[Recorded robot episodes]
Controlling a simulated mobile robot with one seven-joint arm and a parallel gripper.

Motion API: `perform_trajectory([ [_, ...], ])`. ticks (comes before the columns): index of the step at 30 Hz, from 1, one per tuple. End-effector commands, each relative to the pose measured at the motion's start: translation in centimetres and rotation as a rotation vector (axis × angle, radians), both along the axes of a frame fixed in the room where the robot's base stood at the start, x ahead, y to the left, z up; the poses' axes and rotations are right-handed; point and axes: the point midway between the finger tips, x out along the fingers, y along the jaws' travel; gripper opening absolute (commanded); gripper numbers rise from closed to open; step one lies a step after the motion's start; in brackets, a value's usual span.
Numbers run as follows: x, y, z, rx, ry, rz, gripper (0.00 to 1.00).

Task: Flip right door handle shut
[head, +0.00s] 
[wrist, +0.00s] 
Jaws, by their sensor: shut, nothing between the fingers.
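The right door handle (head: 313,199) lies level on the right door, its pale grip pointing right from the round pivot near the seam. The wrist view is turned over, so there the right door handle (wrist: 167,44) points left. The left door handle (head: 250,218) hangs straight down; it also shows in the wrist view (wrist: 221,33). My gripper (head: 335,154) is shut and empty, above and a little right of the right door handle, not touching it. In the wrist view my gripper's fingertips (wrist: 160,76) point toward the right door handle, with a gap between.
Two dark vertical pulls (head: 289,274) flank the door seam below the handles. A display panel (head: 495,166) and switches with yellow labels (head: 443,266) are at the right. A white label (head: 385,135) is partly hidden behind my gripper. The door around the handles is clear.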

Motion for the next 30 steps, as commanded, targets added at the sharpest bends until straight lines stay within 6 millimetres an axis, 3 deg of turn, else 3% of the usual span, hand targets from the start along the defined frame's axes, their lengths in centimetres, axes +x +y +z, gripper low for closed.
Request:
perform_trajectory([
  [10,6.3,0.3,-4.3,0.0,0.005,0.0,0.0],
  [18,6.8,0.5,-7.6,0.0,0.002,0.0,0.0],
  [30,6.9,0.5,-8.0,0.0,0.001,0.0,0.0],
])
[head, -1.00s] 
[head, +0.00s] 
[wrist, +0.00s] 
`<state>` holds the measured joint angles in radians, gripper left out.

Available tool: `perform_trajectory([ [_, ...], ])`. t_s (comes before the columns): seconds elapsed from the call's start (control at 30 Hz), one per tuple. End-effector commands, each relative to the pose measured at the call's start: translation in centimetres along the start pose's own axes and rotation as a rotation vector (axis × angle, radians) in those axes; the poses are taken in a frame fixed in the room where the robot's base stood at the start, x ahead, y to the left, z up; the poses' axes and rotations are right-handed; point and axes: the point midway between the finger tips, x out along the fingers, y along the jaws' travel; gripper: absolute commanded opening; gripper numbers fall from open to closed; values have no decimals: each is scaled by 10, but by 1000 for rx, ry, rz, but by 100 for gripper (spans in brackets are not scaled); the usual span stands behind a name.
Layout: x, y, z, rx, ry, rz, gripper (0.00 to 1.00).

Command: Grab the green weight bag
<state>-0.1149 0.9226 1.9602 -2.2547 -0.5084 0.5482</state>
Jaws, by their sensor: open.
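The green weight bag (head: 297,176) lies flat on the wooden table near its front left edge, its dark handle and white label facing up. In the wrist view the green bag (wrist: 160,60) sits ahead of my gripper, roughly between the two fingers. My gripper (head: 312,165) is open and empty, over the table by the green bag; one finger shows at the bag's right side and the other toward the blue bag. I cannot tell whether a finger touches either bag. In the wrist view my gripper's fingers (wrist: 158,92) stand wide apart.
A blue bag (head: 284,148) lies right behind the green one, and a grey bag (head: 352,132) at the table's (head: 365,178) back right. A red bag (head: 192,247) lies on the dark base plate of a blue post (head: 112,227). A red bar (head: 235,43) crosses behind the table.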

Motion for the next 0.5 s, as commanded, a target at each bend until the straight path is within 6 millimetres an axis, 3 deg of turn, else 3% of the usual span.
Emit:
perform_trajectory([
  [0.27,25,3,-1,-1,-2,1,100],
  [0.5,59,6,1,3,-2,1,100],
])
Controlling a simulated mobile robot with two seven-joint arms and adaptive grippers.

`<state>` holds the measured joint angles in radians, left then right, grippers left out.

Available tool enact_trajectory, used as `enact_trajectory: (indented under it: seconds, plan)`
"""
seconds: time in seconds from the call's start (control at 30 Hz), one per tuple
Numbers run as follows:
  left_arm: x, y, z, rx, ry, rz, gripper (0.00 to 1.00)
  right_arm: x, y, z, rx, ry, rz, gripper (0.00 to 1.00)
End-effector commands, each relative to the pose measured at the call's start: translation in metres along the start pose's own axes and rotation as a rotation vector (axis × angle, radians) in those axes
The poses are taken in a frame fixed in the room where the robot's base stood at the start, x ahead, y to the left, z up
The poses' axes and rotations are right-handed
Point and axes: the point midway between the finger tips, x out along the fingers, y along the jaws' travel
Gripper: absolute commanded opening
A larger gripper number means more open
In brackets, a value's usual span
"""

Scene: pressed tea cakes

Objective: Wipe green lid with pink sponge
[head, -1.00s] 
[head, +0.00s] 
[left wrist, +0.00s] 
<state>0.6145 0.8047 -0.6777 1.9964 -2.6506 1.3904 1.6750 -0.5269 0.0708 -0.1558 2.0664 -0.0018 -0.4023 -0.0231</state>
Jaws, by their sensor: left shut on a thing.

| Work to complete |
Restate the listing in full, word for word.

| Output below |
Controlling a simulated mobile robot with one seven-joint arm and a parallel gripper.

Motion API: `perform_trajectory([ [_, ...], ])`. ticks (comes before the columns): index of the step at 30 Hz, from 1, one per tuple. End-effector commands, each relative to the pose measured at the motion's start: translation in centimetres and rotation as a rotation vector (axis × angle, radians), both along the axes of a frame fixed in the room where the robot's base stood at the start, x ahead, y to the left, z up; the poses' axes and rotations are right-handed; point and axes: the point midway between the finger tips, x out along the fingers, y along the jaws' travel; gripper opening absolute (commanded); gripper numbers rise from closed to open; step one lies a step after the motion's start; in brackets, a value's usual span.
Numbers run as follows: x, y, z, rx, ry, rz, gripper (0.00 to 1.00).

Task: Flip right door handle shut
[head, +0.00s] 
[wrist, +0.00s] 
Jaws, by their sensor: shut, nothing between the fingers.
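The right door handle (head: 313,199) lies level on the right door, its pale grip pointing right from the round pivot near the seam. The wrist view is turned over, so there the right door handle (wrist: 167,44) points left. The left door handle (head: 250,218) hangs straight down; it also shows in the wrist view (wrist: 221,33). My gripper (head: 335,154) is shut and empty, above and a little right of the right door handle, not touching it. In the wrist view my gripper's fingertips (wrist: 160,76) point toward the right door handle, with a gap between.
Two dark vertical pulls (head: 289,274) flank the door seam below the handles. A display panel (head: 495,166) and switches with yellow labels (head: 443,266) are at the right. A white label (head: 385,135) is partly hidden behind my gripper. The door around the handles is clear.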

Motion for the next 30 steps, as commanded, targets added at the sharpest bends until straight lines stay within 6 millimetres an axis, 3 deg of turn, else 3% of the usual span, hand targets from the start along the defined frame's axes, their lengths in centimetres, axes +x +y +z, gripper low for closed.
Request:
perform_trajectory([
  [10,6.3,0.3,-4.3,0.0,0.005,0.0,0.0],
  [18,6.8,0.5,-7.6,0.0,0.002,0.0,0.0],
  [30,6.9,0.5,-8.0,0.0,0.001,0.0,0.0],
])
[head, -1.00s] 
[head, +0.00s] 
[wrist, +0.00s] 
`<state>` holds the measured joint angles in radians, gripper left out.

Available tool: `perform_trajectory([ [_, ...], ])`. t_s (comes before the columns): seconds elapsed from the call's start (control at 30 Hz), one per tuple. End-effector commands, each relative to the pose measured at the call's start: translation in centimetres along the start pose's own axes and rotation as a rotation vector (axis × angle, radians) in those axes; the poses are taken in a frame fixed in the room where the robot's base stood at the start, x ahead, y to the left, z up; the poses' axes and rotations are right-handed; point and axes: the point midway between the finger tips, x out along the fingers, y along the jaws' travel; gripper: absolute commanded opening; gripper numbers fall from open to closed; values have no decimals: each is scaled by 10, but by 1000 for rx, ry, rz, but by 100 for gripper (spans in brackets are not scaled); the usual span stands behind a name.
Layout: x, y, z, rx, ry, rz, gripper (0.00 to 1.00).

Command: Grab the green weight bag
<state>-0.1149 0.9226 1.9602 -2.2547 -0.5084 0.5482</state>
Jaws, by their sensor: open.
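The green weight bag (head: 297,176) lies flat on the wooden table near its front left edge, its dark handle and white label facing up. In the wrist view the green bag (wrist: 160,60) sits ahead of my gripper, roughly between the two fingers. My gripper (head: 312,165) is open and empty, over the table by the green bag; one finger shows at the bag's right side and the other toward the blue bag. I cannot tell whether a finger touches either bag. In the wrist view my gripper's fingers (wrist: 158,92) stand wide apart.
A blue bag (head: 284,148) lies right behind the green one, and a grey bag (head: 352,132) at the table's (head: 365,178) back right. A red bag (head: 192,247) lies on the dark base plate of a blue post (head: 112,227). A red bar (head: 235,43) crosses behind the table.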

Motion for the next 0.5 s, as commanded, a target at each bend until the straight path is within 6 millimetres an axis, 3 deg of turn, else 3% of the usual span.
Emit:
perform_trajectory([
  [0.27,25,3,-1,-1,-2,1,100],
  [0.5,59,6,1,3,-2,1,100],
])
Controlling a simulated mobile robot with two seven-joint arms and adaptive grippers.

`<state>` holds the measured joint angles in radians, left then right, grippers left out.

Available tool enact_trajectory, used as `enact_trajectory: (indented under it: seconds, plan)`
"""
seconds: time in seconds from the call's start (control at 30 Hz), one per tuple
Numbers run as follows:
  left_arm: x, y, z, rx, ry, rz, gripper (0.00 to 1.00)
  right_arm: x, y, z, rx, ry, rz, gripper (0.00 to 1.00)
End-effector commands, each relative to the pose measured at the call's start: translation in metres along the start pose's own axes and rotation as a rotation vector (axis × angle, radians) in those axes
The poses are taken in a frame fixed in the room where the robot's base stood at the start, x ahead, y to the left, z up
The poses' axes and rotations are right-handed
Point and axes: the point midway between the finger tips, x out along the fingers, y along the jaws' travel
Gripper: absolute commanded opening
A larger gripper number means more open
In brackets, a value's usual span
"""

Scene: pressed tea cakes

Objective: Wipe green lid with pink sponge
[head, -1.00s] 
[head, +0.00s] 
[left wrist, +0.00s] 
<state>0.6145 0.8047 -0.6777 1.9964 -2.6506 1.3904 1.6750 -0.5269 0.0708 -0.1558 2.0664 -0.0018 -0.4023 -0.0231</state>
Jaws, by their sensor: left shut on a thing.

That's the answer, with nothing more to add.